_Task to carry out_
Repeat, exactly and completely, the material that follows. Omit the pictures.

□ □ □

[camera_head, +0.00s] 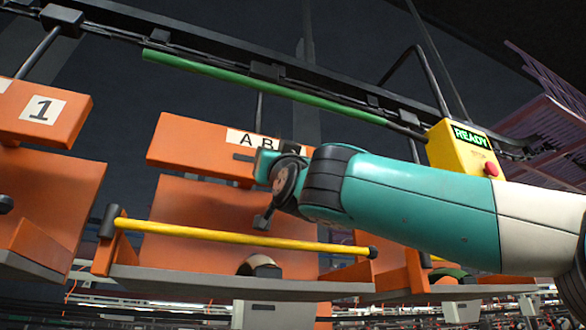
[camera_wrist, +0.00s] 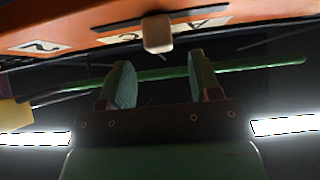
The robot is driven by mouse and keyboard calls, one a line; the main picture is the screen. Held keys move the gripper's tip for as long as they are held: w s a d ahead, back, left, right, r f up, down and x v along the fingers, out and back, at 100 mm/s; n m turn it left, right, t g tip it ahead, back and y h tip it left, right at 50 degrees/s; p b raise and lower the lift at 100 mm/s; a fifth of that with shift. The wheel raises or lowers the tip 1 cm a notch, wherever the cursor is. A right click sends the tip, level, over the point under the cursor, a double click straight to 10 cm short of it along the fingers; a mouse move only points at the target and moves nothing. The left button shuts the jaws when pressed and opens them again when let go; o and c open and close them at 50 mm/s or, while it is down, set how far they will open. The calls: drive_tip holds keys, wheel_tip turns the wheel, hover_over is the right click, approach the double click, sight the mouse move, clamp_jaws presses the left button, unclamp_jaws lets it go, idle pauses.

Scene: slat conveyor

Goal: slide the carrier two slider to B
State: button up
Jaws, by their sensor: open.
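Carrier two is orange; its header board shows in the head view (camera_head: 190,143) and fills the top of the wrist view (camera_wrist: 80,35), upside down with a "2" label. The slider is a pale block-shaped knob (camera_wrist: 157,33) on a dark slot between the visible letters C and A. The knob covers where B would be, so its exact stop is hard to tell. My gripper (camera_wrist: 160,60) is open, its two green fingers pointing at the board with the knob just beyond and between their tips.
Carrier one (camera_head: 40,112) hangs at the left. A yellow bar (camera_head: 230,237) crosses in front of carrier two. A yellow control box (camera_head: 458,150) with a READY display and red button stands right, close above my arm. A green rail (camera_head: 260,88) runs overhead.

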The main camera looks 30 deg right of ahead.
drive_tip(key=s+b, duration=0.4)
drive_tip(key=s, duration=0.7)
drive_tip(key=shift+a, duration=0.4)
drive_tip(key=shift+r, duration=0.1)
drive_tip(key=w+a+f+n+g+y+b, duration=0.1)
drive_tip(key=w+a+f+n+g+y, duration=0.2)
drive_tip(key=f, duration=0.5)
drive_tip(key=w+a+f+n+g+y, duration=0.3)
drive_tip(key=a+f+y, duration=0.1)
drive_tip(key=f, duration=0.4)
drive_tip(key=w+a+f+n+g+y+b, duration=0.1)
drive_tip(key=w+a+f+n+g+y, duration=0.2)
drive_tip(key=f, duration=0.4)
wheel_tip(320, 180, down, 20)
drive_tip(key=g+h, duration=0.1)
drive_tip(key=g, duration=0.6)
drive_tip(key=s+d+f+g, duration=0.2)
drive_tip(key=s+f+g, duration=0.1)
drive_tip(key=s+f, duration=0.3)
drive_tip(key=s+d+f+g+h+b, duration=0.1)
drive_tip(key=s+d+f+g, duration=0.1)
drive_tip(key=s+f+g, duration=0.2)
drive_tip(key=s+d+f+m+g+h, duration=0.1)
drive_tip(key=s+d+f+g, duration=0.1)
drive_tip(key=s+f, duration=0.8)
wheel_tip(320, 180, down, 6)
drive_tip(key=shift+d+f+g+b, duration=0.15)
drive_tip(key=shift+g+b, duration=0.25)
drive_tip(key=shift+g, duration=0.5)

□ □ □

_Reply_
[camera_head, +0.00s] 
[camera_wrist, +0.00s] 
The robot is driven by mouse and keyboard calls, one a line; the main picture is the screen. Held keys move the gripper's tip for as long as they are held: w s a d ahead, back, left, right, r f up, down and x v along the fingers, out and back, at 100 mm/s; n m turn it left, right, t g tip it ahead, back and y h tip it left, right at 50 degrees/s; p b raise and lower the lift at 100 mm/s; a fifth of that with shift. The wheel raises or lowers the tip 1 cm a notch, wherever the cursor is. A right click sends the tip, level, over the point under the cursor, a double click straight to 10 cm short of it along the fingers; a mouse move only points at the target and moves nothing. The left button shuts the jaws when pressed and opens them again when let go; o and c open and close them at 50 mm/s or, while it is down, set how far they will open. The calls: drive_tip holds keys, wheel_tip turns the wheel, hover_over is the right click, approach the double click, sight the mouse move, clamp_jaws presses the left button, unclamp_jaws lets it go, idle pauses.

Scene: slat conveyor

Goal: slide the carrier two slider to B
State: button up
Jaws, by their sensor: open.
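Carrier two is orange; its header board shows in the head view (camera_head: 190,143) and fills the top of the wrist view (camera_wrist: 80,35), upside down with a "2" label. The slider is a pale block-shaped knob (camera_wrist: 157,33) on a dark slot between the visible letters C and A. The knob covers where B would be, so its exact stop is hard to tell. My gripper (camera_wrist: 160,60) is open, its two green fingers pointing at the board with the knob just beyond and between their tips.
Carrier one (camera_head: 40,112) hangs at the left. A yellow bar (camera_head: 230,237) crosses in front of carrier two. A yellow control box (camera_head: 458,150) with a READY display and red button stands right, close above my arm. A green rail (camera_head: 260,88) runs overhead.

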The main camera looks 30 deg right of ahead.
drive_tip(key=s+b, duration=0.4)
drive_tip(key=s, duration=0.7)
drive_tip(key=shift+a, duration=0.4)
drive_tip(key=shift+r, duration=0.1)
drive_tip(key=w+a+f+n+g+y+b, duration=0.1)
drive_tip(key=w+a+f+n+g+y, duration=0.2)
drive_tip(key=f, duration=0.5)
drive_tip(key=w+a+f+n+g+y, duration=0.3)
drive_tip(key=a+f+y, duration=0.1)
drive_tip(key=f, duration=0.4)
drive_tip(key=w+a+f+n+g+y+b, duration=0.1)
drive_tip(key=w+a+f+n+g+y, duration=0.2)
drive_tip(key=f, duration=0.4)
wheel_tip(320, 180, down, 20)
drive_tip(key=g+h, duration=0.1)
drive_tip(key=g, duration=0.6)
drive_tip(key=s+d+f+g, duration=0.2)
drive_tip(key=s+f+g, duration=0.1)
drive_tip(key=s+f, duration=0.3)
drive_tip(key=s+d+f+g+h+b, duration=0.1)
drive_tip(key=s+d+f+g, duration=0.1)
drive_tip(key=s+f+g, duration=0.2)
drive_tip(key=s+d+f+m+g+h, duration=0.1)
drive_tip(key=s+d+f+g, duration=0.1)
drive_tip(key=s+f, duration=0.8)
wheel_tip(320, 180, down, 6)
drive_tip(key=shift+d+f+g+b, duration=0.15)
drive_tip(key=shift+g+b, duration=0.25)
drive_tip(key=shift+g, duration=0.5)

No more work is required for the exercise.